═════ Provided entries

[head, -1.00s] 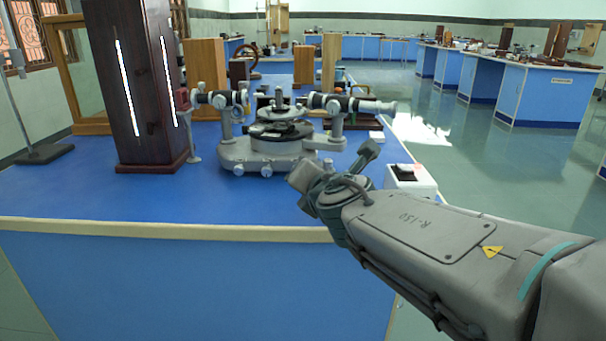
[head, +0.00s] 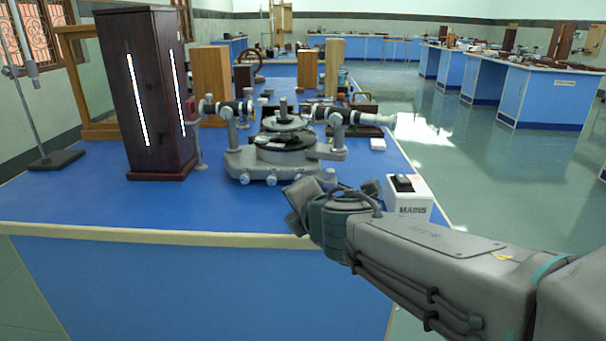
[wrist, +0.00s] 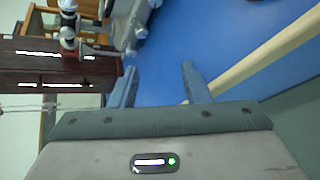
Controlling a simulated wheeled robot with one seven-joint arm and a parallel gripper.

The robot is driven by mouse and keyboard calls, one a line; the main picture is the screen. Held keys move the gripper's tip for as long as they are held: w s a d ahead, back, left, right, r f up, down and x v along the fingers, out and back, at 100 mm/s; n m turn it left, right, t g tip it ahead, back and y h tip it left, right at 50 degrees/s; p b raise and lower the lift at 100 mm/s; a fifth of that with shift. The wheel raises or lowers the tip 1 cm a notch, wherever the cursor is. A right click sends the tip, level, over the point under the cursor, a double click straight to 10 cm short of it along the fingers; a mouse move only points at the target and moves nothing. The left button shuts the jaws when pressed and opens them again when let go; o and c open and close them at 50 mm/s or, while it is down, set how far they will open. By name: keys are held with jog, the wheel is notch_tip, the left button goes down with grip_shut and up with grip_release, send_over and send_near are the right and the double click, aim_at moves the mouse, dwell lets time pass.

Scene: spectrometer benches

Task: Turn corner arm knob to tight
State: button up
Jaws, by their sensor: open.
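The grey spectrometer (head: 285,160) stands on the blue bench, with small round knobs (head: 271,180) along the near edge of its base. Its two tubes reach out left and right on arms. I cannot tell which knob is the corner arm knob, nor its setting. My gripper (head: 300,208) is near the bench's front edge, in front of the spectrometer and apart from it. In the wrist view my gripper (wrist: 159,84) is open, with nothing between its two fingers. Part of the spectrometer (wrist: 130,22) shows sideways at the top there.
A tall dark wooden lamp box (head: 150,90) with bright slits stands left of the spectrometer. A white MAINS switch box (head: 409,203) sits just right of my gripper. The front of the blue bench top (head: 130,208) is clear. Wooden blocks (head: 208,75) stand behind.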

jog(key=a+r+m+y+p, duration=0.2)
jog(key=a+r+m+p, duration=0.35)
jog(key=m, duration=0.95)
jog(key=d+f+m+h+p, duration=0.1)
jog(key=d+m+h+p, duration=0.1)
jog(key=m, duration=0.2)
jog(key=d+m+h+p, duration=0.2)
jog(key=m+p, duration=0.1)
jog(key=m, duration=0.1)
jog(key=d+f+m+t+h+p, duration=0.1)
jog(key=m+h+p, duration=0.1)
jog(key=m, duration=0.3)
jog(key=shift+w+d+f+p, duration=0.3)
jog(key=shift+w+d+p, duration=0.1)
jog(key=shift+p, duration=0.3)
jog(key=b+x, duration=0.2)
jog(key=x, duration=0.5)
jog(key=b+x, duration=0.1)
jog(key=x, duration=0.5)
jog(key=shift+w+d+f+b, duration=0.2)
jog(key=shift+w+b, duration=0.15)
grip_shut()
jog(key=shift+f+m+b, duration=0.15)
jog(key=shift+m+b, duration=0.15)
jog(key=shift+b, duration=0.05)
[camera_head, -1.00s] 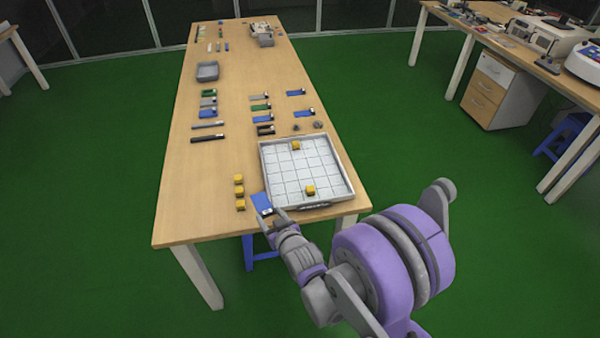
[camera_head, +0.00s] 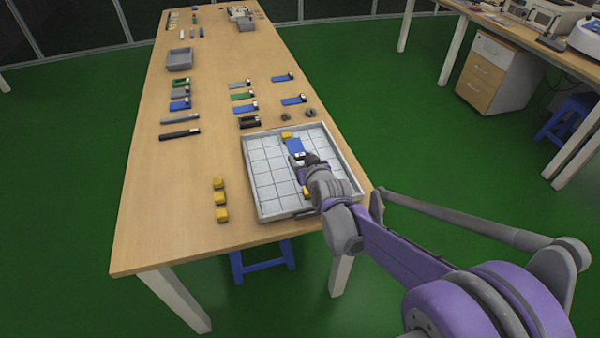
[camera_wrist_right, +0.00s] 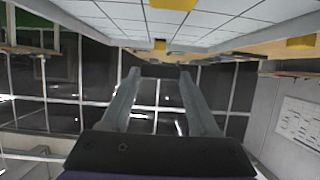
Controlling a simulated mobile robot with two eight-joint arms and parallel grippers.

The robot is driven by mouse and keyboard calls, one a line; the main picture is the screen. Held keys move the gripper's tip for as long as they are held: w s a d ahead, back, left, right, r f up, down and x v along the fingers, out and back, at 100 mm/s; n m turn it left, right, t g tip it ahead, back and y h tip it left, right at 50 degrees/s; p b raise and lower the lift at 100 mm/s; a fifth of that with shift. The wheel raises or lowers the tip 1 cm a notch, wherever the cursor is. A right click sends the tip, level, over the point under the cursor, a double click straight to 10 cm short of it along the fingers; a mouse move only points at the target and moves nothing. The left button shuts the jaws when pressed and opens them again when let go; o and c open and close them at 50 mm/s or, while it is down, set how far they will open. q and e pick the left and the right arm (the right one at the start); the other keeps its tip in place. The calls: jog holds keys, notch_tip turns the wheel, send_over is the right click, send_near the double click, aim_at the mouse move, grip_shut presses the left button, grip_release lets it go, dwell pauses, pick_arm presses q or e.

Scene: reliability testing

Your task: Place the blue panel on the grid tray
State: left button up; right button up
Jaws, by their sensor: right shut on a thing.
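The blue panel (camera_head: 294,145), with a white and black end, is over the upper right part of the grid tray (camera_head: 262,187) in the head view. My right gripper (camera_head: 304,159) is shut on its near end. I cannot tell from these views whether the panel touches the tray. In the right wrist view, the gripper's two fingers (camera_wrist_right: 160,75) stand apart, with a dark thin band between the tips. The white tray grid (camera_wrist_right: 225,18) fills the top of that view. My left gripper is not in view.
One yellow block (camera_head: 286,134) is at the tray's far side; another (camera_head: 305,190) is partly hidden by my right arm. Several yellow blocks (camera_head: 220,198) stand left of the tray. Coloured panels (camera_head: 245,108) lie beyond it. The table's near left (camera_head: 165,230) is clear.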

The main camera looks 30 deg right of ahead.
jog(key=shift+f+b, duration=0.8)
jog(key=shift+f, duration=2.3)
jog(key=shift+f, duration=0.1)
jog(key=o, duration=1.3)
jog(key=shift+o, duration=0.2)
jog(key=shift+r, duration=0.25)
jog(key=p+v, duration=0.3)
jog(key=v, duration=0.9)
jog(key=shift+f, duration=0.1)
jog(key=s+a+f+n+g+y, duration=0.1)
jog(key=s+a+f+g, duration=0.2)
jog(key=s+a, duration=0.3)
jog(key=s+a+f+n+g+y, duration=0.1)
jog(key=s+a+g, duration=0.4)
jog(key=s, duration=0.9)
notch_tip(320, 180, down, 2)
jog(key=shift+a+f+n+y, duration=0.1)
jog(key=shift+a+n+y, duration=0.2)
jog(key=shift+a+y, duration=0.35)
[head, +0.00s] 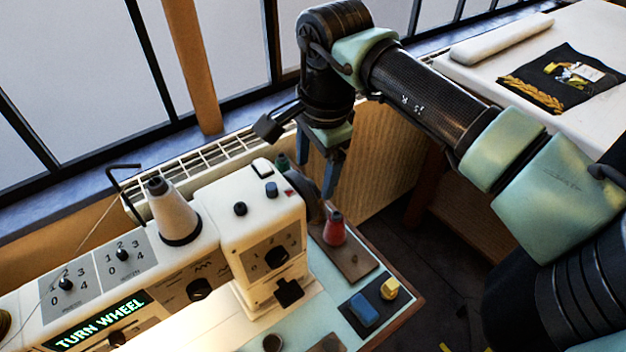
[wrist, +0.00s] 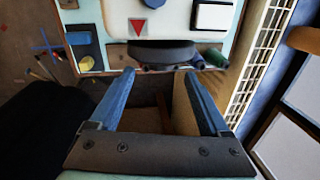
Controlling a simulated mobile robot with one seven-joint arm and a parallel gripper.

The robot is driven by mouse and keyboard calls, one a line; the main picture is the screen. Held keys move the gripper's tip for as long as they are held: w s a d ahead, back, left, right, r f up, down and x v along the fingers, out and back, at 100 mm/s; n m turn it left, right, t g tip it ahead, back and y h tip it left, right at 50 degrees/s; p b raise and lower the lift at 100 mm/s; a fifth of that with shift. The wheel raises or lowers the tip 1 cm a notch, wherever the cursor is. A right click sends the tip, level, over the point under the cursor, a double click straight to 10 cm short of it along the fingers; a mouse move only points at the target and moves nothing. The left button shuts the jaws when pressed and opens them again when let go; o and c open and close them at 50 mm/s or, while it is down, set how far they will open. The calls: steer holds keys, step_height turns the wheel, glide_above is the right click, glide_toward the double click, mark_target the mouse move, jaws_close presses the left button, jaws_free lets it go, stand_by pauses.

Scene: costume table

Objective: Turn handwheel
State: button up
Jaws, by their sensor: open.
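The sewing machine (head: 262,215) is cream coloured, with knobs and a lit green "TURN WHEEL" sign (head: 98,320). Its dark handwheel (head: 304,187) sits on the right end of the machine, partly hidden in the head view. The handwheel also shows in the wrist view (wrist: 163,54) as a dark rounded edge against the machine's side (wrist: 165,20). My gripper (head: 318,175) points down beside the machine's right end, close to the handwheel. In the wrist view my gripper (wrist: 156,80) is open and empty, its blue fingers spread either side of the wheel's middle and apparently short of it.
A red thread spool (head: 334,229), a blue block (head: 364,310) and a yellow piece (head: 389,288) stand on the machine table near its right edge. A white radiator (head: 225,149) runs behind, below the windows. A white table (head: 490,75) with dark cloth stands at upper right.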

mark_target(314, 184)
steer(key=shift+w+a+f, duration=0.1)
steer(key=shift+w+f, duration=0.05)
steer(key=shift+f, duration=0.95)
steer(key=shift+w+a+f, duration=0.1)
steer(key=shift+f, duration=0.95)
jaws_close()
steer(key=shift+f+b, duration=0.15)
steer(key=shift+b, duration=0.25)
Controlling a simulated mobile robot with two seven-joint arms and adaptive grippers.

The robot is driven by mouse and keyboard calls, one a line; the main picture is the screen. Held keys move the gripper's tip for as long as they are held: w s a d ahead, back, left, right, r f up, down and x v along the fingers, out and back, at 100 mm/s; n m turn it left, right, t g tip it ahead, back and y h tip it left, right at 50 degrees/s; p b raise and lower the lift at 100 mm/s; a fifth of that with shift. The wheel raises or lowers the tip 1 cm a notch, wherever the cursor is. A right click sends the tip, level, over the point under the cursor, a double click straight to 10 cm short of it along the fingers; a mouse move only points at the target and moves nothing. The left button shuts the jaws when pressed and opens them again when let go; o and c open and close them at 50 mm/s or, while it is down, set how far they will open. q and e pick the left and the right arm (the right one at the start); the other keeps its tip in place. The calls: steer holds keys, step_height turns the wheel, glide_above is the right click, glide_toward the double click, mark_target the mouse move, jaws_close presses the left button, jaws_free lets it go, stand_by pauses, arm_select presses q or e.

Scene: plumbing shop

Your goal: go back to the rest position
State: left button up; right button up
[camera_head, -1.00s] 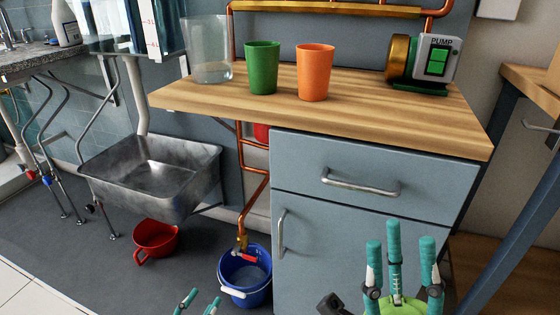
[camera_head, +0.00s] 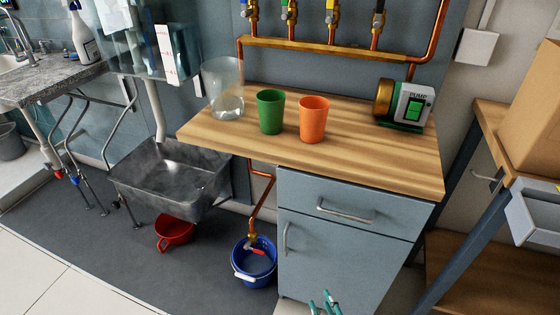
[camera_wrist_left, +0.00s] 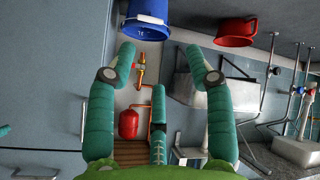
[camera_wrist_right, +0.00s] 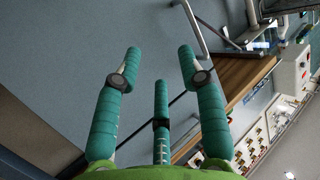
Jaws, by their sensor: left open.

══════════

Show every line in the records above that contains the word "Scene".

_Written answer_.
Scene: spectrometer benches
Scene: reliability testing
Scene: costume table
Scene: plumbing shop

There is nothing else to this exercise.